By Jeff Siegel
Something doesn’t add up here…
A recent Energy Department report has suggested that wind power will be cheaper than natural gas-generated power within 10 years. And that’s without a federal tax incentive.
Sounds good. Certainly I love hearing about renewable energy competing with fossil fuels in the absence of subsidies.
Yet here’s the weird thing…
While the DOE report states that wind can be the cheapest, cleanest power option in all 50 states by 2050, the Obama administration is pushing to not just renew the wind energy production tax credit but actually make it permanent.
That’s the problem with those pesky subsidies: Once they appear, they’re hard as hell to get rid of. Certainly that’s been the case for the nuclear industry, fossil fuels, and farm subsidies.
I would hate for the same to happen to renewables.
A Shot of Steroids
Understand, I’m not anti-wind. In fact, I’m very much pro-wind, as wind power has proved to be a valuable component of our energy economy. In fact, in some states, wind is a major player.
The state of Kansas gets 19.4% of its electricity from wind. South Dakota gets 26%, and Iowa gets a whopping 27.4%. Also worth noting is that Texas now boasts enough wind generation to power more than 3 million homes.
Still, on a national level, wind only represents a little more than 4% of our overall power generation. So if the DOE believes it could be as high as 35% by 2050 well, that’s some serious growth potential.
Now, I’ll be honest…
I tend to be skeptical of DOE reports in general. Not because I think something shady is going on (although there’s certainly an argument to be made for that) but because the technological progress that has launched the renewable energy industry into mainstream status is rarely figured into the department’s equations.
Which makes sense. Certainly you can’t quantify something that doesn’t yet exist.
However, if we look at how quickly solar and wind technology has advanced over the past 10 years and then look at how quickly it’s going to advance over the next 10, I don’t think a 35% share is out of the question especially when you consider that coal will provide less and less along the way. Natural gas and renewables are certain to fill the void.
Now, while I’m not a fan of subsidies for any form of energy this includes nuclear and fossil fuels I do know that if the wind energy industry gets a bone thrown its way this year in the form of a long-term extension of the production tax credit, you can be sure the growth in wind will get a serious shot of steroids.

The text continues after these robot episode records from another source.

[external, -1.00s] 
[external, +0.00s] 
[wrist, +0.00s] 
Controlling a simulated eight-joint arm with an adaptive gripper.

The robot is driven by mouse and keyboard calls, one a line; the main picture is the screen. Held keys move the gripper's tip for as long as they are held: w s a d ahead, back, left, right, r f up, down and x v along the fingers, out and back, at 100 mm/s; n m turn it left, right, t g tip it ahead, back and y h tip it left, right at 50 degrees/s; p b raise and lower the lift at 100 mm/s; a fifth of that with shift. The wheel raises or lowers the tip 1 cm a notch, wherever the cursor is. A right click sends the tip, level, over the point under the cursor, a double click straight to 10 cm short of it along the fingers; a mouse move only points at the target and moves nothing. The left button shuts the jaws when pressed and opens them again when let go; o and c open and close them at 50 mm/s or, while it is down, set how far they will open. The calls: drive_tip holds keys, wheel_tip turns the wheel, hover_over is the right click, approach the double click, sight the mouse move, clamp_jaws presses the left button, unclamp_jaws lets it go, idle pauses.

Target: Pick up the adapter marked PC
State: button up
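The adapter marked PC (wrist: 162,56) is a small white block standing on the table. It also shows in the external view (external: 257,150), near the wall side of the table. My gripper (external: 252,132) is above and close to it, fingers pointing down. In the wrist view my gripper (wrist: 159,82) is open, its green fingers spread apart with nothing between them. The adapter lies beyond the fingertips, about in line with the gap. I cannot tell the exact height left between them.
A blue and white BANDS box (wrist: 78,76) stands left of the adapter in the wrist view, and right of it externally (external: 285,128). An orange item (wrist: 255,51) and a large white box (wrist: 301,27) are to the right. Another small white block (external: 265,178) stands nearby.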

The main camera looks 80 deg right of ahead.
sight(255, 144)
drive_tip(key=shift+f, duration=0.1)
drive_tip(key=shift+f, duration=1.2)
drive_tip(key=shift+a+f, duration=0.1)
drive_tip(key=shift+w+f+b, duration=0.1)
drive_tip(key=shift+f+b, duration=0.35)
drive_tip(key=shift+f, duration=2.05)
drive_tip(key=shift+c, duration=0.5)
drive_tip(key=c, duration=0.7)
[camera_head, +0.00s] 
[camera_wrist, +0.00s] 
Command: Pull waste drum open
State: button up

Of course, that being said, even if the wind energy industry is kept away from that big trough of tax dollars that feeds every other energy industry, it will continue to gain ground albeit not as fast.
How to Play it
For investors, there are a few ways to play the wind energy market.
The most obvious is through wind turbine manufacturers. The main publicly traded players here are:
- GE (NYSE: GE)
- Siemens (OTCBB: SIEGY)
- Gamesa (OTCBB: GCTAF)
- Xinjiang Goldwind Science & Technology (OTCBB: XJNGF)
- Nordex (OTCBB: NRDXF)
- Suzlon (NSE: SUZLON)
- Vestas (OTCBB: VWDRY)
You can also invest in wind farm developers, most of which come in the form of yieldcos and are rarely pure plays on wind, as many also include solar assets. Some of these include:
- Hannon Armstrong Sustainable Infrastructure (NYSE: HASI)
- TransAlta Renewables (TSX: RNW)
- Pattern Energy Group (NASDAQ: PEGI)
- Abengoa Yield (NASDAQ: ABY)
- Brookfield Renewable Energy Partners (NYSE: BEP)
Say what you want about the integration of renewable energy, but there’s no doubt that wind power is a cat that will never get back into its bag. It’s a valuable source of power generation all across the globe, and its growth in the U.S. will continue with or without government support.